◆ **Collected data**:
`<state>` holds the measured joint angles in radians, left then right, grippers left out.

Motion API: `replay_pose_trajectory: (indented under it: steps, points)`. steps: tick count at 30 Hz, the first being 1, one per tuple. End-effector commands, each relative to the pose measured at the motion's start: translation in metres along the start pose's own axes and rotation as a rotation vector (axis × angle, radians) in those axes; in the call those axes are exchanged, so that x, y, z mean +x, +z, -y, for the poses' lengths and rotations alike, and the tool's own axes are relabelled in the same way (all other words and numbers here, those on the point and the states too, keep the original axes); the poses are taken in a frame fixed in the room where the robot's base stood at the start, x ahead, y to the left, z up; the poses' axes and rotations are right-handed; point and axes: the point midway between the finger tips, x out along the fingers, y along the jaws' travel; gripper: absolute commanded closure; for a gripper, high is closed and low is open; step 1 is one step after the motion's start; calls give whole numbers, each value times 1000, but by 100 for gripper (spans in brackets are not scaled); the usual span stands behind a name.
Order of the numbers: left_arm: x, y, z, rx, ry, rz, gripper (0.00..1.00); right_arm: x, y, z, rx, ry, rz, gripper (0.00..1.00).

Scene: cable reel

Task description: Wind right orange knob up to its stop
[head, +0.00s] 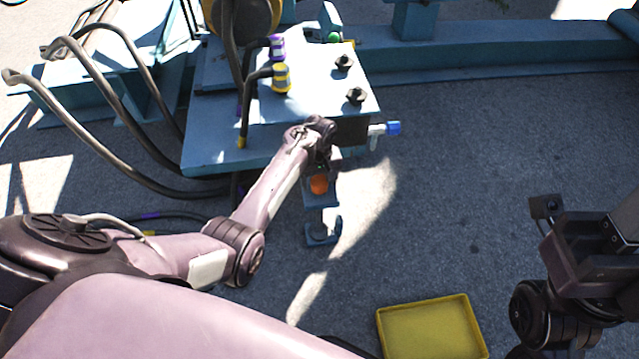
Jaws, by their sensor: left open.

◆ **Challenge**: Reproduce the listing above from the line that contains "Order of the" through its final line, exactly and with nothing added. Omit the images.

◆ **Full output**:
Order of the numbers: left_arm: x, y, z, rx, ry, rz, gripper (0.00..1.00); right_arm: x, y, z, rx, ry, rz, gripper (0.00..1.00).

Scene: cable reel

Task description: Wind right orange knob up to its stop
[head, +0.00s] 
Jaws, by their sensor: left open.

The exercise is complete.